The Effect of Oxygen-containing Additives in Feedstock on the Performance of the Catalytic Cracking Process
Azerbaijan State Oil and Industry University (ASOIU), av. Azadlig 16/27, Baku, Azerbaijan
Scientific Research Institute "Geotechnological Problems of Oil, Gas and Chemistry", ASOIU, Baku, Dilara Aliyeva, 227, Baku, Azerbaijan
† These authors contributed equally to this work.
Academic Editors: Angela Martins and Antonio Chica
Special Issue: Zeolite Materials and Catalysis
Received: July 28, 2022 | Accepted: October 20, 2022 | Published: October 26, 2022
Catalysis Research 2022, Volume 2, Issue 4, doi:10.21926/cr.2204037
Recommended citation: Guseinova EA, Safarova SR. The Effect of Oxygen-containing Additives in Feedstock on the Performance of the Catalytic Cracking Process. Catalysis Research 2022; 2(4): 037; doi:10.21926/cr.2204037.
© 2022 by the authors. This is an open access article distributed under the conditions of the Creative Commons by Attribution License, which permits unrestricted use, distribution, and reproduction in any medium or format, provided the original work is correctly cited.

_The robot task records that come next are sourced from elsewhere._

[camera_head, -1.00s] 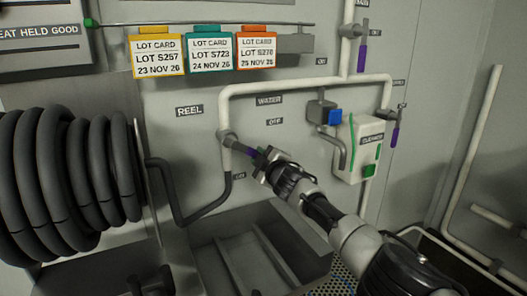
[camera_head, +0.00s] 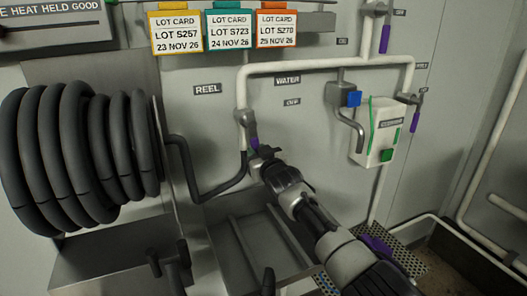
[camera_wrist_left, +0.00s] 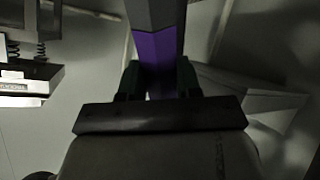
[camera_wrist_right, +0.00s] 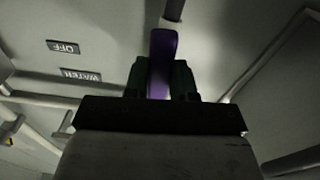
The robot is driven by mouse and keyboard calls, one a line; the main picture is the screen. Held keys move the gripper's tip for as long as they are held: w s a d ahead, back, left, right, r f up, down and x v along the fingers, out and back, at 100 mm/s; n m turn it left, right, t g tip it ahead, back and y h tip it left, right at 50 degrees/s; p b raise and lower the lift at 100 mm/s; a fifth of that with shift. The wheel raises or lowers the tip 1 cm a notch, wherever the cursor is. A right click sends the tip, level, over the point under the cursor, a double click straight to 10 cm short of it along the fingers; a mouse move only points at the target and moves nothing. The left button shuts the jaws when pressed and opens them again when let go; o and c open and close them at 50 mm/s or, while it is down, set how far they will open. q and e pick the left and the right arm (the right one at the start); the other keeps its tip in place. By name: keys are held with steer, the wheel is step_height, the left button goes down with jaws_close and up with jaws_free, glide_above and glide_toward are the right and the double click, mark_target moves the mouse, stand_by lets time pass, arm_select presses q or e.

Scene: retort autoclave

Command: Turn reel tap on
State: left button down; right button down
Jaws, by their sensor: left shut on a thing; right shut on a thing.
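The reel tap (camera_head: 241,118) sits at the lower end of the white pipe, below the REEL and WATER labels. Its purple lever (camera_head: 252,141) points down and slightly right. My right gripper (camera_head: 262,156) is shut on the lever's end; the right wrist view shows the purple lever (camera_wrist_right: 162,60) between both fingers. The OFF label (camera_head: 292,102) is right of the tap. In the left wrist view my left gripper (camera_wrist_left: 160,82) is shut on a purple and grey bar (camera_wrist_left: 158,45); I cannot tell what it belongs to.
A black hose reel (camera_head: 85,160) fills the left side, its hose running to below the tap. A grey sink (camera_head: 255,245) lies under the tap. A cleaner dispenser (camera_head: 378,130) and another purple-levered tap (camera_head: 414,120) are at right. Lot cards (camera_head: 228,28) hang above.

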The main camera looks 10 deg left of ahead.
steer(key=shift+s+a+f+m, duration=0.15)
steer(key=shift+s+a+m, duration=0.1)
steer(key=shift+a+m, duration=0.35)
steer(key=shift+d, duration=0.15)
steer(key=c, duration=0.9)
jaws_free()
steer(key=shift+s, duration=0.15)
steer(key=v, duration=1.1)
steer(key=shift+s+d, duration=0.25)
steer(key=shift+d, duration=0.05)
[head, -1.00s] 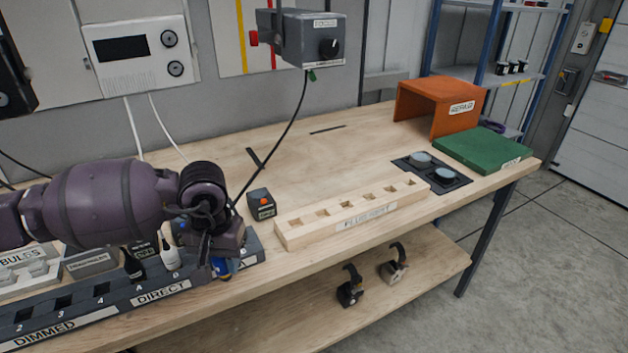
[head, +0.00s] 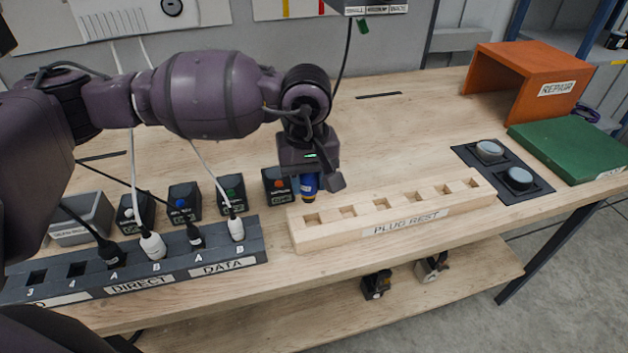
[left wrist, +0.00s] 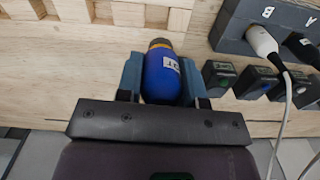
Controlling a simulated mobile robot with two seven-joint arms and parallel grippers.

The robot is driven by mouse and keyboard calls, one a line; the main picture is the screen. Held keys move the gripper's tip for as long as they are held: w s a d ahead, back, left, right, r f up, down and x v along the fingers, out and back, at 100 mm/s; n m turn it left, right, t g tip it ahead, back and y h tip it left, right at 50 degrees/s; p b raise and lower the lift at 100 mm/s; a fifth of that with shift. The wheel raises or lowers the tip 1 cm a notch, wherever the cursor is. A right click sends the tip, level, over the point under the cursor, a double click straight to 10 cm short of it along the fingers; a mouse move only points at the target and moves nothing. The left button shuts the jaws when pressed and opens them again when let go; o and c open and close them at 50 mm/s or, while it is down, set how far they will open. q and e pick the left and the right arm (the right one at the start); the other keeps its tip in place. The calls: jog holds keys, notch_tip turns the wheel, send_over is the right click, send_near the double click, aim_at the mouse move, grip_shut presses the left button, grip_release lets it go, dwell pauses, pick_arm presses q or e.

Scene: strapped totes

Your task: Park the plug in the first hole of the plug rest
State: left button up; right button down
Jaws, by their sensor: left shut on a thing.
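The blue plug (head: 309,186) is held nose down in my left gripper (head: 318,182), just above the table behind the left end of the plug rest. The plug rest (head: 400,227) is a pale wooden block with a row of several square holes, all looking empty; its leftmost hole (head: 312,219) is just below and in front of the plug. In the left wrist view the blue plug (left wrist: 162,78), with a white label, sits between both fingers. The plug rest (left wrist: 110,14) lies beyond it at upper left. My right gripper is not in view.
A dark socket strip (head: 140,275) with black and white plugs stands left of the rest. Small button boxes (head: 277,187) stand behind it. Right of the rest are a dark button pad (head: 503,167), a green mat (head: 570,150) and an orange stand (head: 527,80).

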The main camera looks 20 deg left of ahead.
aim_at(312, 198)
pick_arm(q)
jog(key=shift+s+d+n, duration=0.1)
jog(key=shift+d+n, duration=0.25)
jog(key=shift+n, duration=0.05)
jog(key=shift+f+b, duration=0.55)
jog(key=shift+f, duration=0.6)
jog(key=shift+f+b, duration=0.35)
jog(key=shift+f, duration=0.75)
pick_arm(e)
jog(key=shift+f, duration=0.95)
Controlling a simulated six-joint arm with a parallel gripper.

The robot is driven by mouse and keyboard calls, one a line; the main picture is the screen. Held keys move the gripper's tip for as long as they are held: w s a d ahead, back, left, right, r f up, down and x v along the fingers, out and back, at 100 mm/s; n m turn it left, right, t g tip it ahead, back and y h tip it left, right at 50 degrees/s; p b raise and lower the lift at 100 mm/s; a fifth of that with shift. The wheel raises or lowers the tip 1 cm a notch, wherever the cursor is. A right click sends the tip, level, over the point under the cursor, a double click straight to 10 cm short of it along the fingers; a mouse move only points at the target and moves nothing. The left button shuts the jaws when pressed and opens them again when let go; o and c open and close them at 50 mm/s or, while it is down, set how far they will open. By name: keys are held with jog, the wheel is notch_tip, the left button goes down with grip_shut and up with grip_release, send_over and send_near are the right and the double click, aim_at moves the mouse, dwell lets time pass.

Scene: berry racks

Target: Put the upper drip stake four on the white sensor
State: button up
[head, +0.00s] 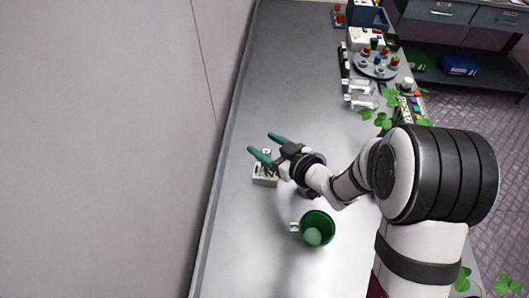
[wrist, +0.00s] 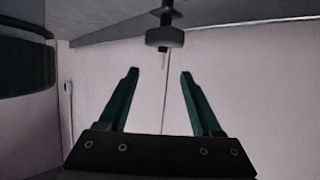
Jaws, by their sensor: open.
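My gripper (head: 264,146) has two green fingers spread apart with nothing between them. In the head view it is above the grey bench, near the wall on the left. In the wrist view the open fingers (wrist: 160,78) point at a plain pale wall. A small pale box (head: 265,182) with small items lies just below the gripper in the head view, partly hidden by it. I cannot make out the drip stakes or the white sensor for certain.
A green pot (head: 318,228) with a white tag stands on the bench (head: 240,235) below my gripper. A round tray (head: 357,67) with red-topped pieces, clear holders (head: 360,102) and leafy plants (head: 383,110) are at the upper right. The bench's upper left is clear.

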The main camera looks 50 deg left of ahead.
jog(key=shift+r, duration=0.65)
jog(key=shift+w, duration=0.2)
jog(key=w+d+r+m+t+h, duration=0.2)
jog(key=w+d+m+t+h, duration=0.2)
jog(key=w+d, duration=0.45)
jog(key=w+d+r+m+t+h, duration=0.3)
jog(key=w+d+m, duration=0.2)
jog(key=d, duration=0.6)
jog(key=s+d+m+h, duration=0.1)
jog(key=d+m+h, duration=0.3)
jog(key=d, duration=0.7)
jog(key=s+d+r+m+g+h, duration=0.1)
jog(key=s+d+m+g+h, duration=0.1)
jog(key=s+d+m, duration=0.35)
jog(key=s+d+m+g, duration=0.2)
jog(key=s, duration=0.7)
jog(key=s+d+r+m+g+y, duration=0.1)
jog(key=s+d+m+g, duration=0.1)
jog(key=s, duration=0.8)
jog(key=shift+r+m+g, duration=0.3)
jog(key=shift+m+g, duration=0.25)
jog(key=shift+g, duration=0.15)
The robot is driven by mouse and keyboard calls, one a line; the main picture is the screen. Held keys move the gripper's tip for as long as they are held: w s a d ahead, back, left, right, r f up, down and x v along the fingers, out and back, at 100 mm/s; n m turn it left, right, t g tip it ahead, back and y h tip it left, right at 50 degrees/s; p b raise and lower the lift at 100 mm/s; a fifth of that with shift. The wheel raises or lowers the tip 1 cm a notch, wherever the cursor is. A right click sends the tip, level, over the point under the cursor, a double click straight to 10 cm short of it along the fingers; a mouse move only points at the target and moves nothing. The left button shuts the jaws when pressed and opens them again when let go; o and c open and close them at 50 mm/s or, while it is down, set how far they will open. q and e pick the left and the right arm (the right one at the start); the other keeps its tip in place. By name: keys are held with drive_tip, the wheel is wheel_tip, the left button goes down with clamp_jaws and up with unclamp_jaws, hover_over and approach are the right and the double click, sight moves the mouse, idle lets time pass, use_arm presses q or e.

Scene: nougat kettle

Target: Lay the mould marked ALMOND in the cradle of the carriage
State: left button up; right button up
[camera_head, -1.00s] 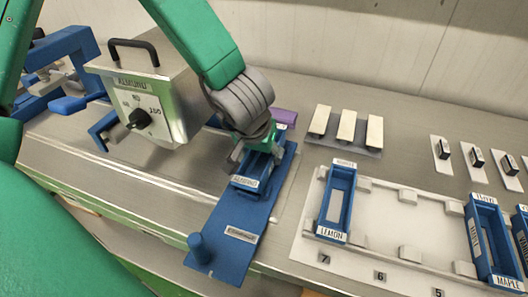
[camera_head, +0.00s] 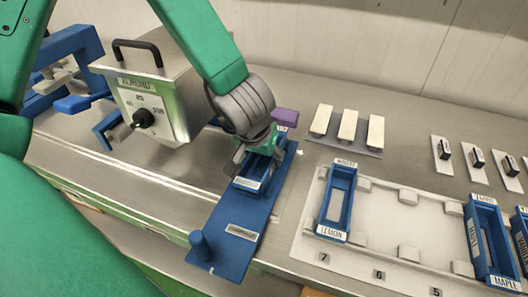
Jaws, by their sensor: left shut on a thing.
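The ALMOND mould, a blue open trough with a white label (camera_head: 247,184), sits on the blue carriage (camera_head: 226,225), lengthwise along it, toward its back half. My left gripper (camera_head: 258,150) is shut on the mould from above, near its far end. The gripper hides the mould's far part, so I cannot tell if the mould is fully down in the cradle. The carriage has a label plate and an upright blue peg (camera_head: 198,246) at its near end. My right gripper is not in view.
A steel kettle (camera_head: 160,90) marked ALMOND, with a dial and black handle, stands left of my gripper. A white tray (camera_head: 385,238) to the right holds the LEMON mould (camera_head: 337,202) and others. A rack with three pale bars (camera_head: 347,126) stands behind. A purple block (camera_head: 285,116) is behind the carriage.

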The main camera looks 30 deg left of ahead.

Many laboratory and pilot studies have confirmed the possibilities of intensification of the catalytic cracking process [1,2,3,4,5,6,7,8]. The main ways to improve the technical and economic indicators of catalytic cracking units are as follows:
- use of modern highly active, stable, and selective zeolite catalysts;
- improving the reactor-regenerator block, the rectification block of liquid cracking products, the blocks of compression, and the separation of gaseous products;
- finding technical solutions to significantly reduce the consumption of catalysts;
- developing strategies to further increase the output and productivity of devices between repairs;
- application of activating additives to primary raw materials;
- use of non-traditional, non-oil raw materials, such as bio-raw;
- developing new approaches for performing cracking, specifically, catalytic cracking in the presence of oxygen, i.e., oxycracking.
The mechanism of the transformations that occur under the conditions of the catalytic cracking process is well-studied. The mechanism of most reactions is qualitatively described using the framework of the carbonium-ion theory, which states that the active intermediate particles in the reactions are carbocations. Carbocations might be produced by associative and dissociative mechanisms depending on the type of hydrocarbon, the properties of the catalyst, and the environment. Carbocation formation occurs relatively more easily from olefinic hydrocarbons by an associative mechanism during proton transfer from a protonic acid catalyst to an olefin molecule. However, in traditional catalytic cracking of raw materials, such hydrocarbons are absent and are formed only during the thermolysis of the molecules of primary raw materials or during the addition of special initiators to the composition of raw materials. Carbocations can be formed directly from paraffin hydrocarbons by the dissociative mechanism, i.e., by splitting the hydride ion under the influence of proton or aproton catalysts. However, the formation of carbocations from paraffin is energetically less favorable than the option considered above. Regarding this, the inclusion of activating additives in the composition of raw materials can intensify the reaction process.
The mechanism of action of activating additives can be explained in different ways. For example, one mechanism is based on the confirmation of the ease of formation of carbocations from the proposed additives compared to their formation from the molecules of the original raw material. The best examples of this mechanism include studies where olefin concentrates , thermal cracking fractions with boiling temperature limits of 80–350 °C, and gasoline fractions of thermal origin were used as activating additives.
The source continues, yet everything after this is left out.